Dave Sather's Money Matters: The man with a plan

By Dave Sather
April 16, 2013 at 4:04 p.m.
Updated April 15, 2013 at 11:16 p.m.

It doesn't take long to see that Marvin Rush is a man with a plan. The founder and chairman of Rush Enterprises actually has many plans.

Knowing this, I thought it would be beneficial for my Texas Lutheran University students to spend time with the Texas native.

One of the first things Rush shared was his five major goals. He wanted to own a GM dealership, a Cadillac dealership, a bank, and he wanted to do $1 billion a year in revenues and take a company public.

As he shared those goals with my TLU students, Rush had their attention.

Indeed, these were lofty goals. However, what is truly amazing is that these goals were set at age 20 - in 1958.

Furthermore, he has accomplished every one of those goals.
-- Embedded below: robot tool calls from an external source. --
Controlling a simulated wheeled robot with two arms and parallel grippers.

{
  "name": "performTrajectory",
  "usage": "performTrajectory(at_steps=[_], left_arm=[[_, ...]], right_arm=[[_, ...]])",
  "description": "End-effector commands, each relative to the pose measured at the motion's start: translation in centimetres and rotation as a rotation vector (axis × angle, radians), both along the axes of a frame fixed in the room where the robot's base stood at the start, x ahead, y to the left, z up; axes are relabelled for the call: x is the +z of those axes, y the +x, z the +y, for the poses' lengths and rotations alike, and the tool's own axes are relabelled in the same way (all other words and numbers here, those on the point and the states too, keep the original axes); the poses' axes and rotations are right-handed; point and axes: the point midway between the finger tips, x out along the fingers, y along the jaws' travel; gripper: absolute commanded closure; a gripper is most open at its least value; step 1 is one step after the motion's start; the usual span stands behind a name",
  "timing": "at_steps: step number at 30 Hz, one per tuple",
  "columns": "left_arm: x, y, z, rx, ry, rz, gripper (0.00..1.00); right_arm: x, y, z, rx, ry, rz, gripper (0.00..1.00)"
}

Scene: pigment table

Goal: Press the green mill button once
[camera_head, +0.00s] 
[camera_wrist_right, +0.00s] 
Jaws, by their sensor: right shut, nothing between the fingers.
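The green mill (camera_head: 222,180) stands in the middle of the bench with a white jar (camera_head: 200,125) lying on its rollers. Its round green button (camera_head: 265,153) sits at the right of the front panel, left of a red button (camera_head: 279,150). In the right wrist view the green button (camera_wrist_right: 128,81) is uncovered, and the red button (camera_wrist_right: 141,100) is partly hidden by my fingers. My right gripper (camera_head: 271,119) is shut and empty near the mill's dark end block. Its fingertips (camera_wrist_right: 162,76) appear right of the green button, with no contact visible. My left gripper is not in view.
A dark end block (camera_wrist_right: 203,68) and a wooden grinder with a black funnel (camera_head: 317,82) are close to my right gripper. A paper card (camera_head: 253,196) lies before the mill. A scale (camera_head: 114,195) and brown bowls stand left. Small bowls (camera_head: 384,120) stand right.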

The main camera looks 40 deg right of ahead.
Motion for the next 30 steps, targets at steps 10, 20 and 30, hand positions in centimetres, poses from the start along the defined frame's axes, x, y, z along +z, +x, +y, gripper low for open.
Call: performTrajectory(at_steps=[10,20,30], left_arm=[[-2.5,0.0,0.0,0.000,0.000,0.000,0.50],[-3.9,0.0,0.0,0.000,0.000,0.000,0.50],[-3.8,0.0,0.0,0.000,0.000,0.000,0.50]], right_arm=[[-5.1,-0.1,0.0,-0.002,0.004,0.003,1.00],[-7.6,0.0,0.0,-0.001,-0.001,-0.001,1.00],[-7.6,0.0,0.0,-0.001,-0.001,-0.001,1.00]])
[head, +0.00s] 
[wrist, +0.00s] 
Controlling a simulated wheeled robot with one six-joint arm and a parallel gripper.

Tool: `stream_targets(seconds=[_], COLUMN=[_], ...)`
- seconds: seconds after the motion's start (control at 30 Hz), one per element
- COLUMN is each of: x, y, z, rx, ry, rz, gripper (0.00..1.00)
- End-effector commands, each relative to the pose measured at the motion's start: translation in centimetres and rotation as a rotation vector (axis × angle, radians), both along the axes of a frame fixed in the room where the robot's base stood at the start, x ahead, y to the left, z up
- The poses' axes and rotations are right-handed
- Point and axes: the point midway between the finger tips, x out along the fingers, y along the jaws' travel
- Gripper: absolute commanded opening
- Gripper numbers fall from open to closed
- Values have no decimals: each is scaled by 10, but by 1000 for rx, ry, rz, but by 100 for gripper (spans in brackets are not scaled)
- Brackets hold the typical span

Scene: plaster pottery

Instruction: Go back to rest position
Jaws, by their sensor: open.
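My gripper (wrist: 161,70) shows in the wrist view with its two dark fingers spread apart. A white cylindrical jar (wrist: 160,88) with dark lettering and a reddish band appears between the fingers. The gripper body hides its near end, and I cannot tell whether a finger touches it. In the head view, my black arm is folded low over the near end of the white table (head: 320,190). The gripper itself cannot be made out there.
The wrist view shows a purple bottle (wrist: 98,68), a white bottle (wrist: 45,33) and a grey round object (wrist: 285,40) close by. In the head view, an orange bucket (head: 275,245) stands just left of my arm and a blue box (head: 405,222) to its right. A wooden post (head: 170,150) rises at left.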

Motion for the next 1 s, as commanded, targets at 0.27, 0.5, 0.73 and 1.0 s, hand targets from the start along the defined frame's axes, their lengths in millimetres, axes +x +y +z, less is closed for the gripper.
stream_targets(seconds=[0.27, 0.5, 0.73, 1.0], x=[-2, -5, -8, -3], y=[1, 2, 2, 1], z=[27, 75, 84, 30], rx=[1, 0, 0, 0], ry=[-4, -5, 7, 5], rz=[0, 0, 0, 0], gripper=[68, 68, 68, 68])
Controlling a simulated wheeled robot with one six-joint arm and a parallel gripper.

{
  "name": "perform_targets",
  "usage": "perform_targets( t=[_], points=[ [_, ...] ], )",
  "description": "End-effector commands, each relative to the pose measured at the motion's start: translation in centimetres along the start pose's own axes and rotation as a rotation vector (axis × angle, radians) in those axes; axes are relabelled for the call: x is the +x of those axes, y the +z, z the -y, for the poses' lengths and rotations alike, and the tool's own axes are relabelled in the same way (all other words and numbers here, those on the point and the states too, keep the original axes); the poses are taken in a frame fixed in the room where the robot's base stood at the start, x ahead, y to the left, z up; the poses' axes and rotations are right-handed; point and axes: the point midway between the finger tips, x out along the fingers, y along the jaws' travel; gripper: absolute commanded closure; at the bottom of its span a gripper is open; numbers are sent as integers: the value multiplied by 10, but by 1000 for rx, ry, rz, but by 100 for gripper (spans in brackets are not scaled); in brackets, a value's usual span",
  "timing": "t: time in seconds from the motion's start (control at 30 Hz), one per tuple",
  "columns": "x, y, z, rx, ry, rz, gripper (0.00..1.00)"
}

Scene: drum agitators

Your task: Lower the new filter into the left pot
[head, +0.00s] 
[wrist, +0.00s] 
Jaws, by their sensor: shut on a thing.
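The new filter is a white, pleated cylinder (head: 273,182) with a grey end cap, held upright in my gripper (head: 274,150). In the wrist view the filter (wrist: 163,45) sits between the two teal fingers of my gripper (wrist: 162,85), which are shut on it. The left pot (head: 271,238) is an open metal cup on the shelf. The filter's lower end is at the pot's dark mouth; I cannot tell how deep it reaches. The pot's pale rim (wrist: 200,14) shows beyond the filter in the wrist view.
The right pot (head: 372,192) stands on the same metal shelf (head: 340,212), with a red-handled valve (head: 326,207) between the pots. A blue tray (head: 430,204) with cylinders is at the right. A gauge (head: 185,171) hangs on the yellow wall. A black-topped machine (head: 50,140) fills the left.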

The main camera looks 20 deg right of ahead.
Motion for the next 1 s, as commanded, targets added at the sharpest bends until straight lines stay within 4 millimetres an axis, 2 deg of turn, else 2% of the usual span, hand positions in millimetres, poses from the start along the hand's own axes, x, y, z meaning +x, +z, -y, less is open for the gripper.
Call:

In the process, Rush Enterprises, headquartered in New Braunfels, has become the largest medium and heavy-duty truck dealer in the world. The firm is considered the premier service solutions provider in the commercial vehicle industry.

Furthermore, Rush is the first person ever to take a motor vehicle dealership public, and despite the well-chronicled disaster in the auto business in 2008 and 2009, Rush Enterprises remained highly profitable.

Rush has always been a goal setter, telling his audience that if you don't set goals, you have nothing to reach for. Additionally, he has never shied away from work.

Rush's first job began at age 6 when he swept out the bus station in inner city Houston. By age 10, a young entrepreneur was created when Rush bought three soda vending machines. One venture led to another, and at age 14, Rush started a business to repair, sell and finance TVs. Two years later, Rush was selling and financing used cars at his own dealership - at age 16.

In hindsight, there are plenty of successes highlighting progress in his life.

Rush is the first to call attention to his mistakes. One of his biggest mistakes was not taking a bigger interest in accounting. He learned the hard way when a controller of his had been embezzling, leaving Rush on the verge of bankruptcy. As Rush shared this, he told my students, "I did the only thing I could do - I put my head down and got to work. It took 18-hour days, seven days a week for months to reconcile our financials, but I learned accounting."

As Rush is apt to quickly get bored, he was presented with an opportunity to buy a string of tire shops. He bought them in 1980, and the economy soon entered a significant recession. Worse yet, Rush had borrowed as much as possible to finance the acquisition. When the economy sank, revenues plunged and banks would not lend additional funds.

Rush had to dump the tire stores. Although he avoided bankruptcy, he was a broke man.

Rush admitted he was mad at the world for 10 years after this, but he fully repaid his creditors and finally realized he had no one to blame but himself.

Rush then told the audience, "You will make mistakes, but mistakes won't kill you if you are not over-leveraged."

If you ask Rush why he has been successful, he will tell you it is because of his people. His father told him to hire great people, give them ownership, and if you make money, make sure your people make money, too.

These strategies appear to resonate with his staff as average employee tenure is 27 years.

Rush also tells his people "No matter what their position, they need to enjoy what they do - so make sure you're having fun."

Today, nearing age 75, Rush is on the prowl for more acquisitions, saying you have to look at many deals to find the one you want. Since he has blown through all of his goals set in 1958, he has a new goal - to make $5 billion in revenues by 2015 - a 60 percent increase over last year's record figure.

I certainly wouldn't bet against the man.

Not surprisingly, the highly independent entrepreneur said he never plans to retire.

As Rush concluded his lecture, I was impressed with his long-term vision and desire to think about and create opportunities. If anything, it was quite obvious that as long as Rush is around capitalism and the American Dream, they are alive and well.

Dave Sather is a Victoria certified financial planner and owner of Sather Financial Group. His column, Money Matters, publishes every other Wednesday.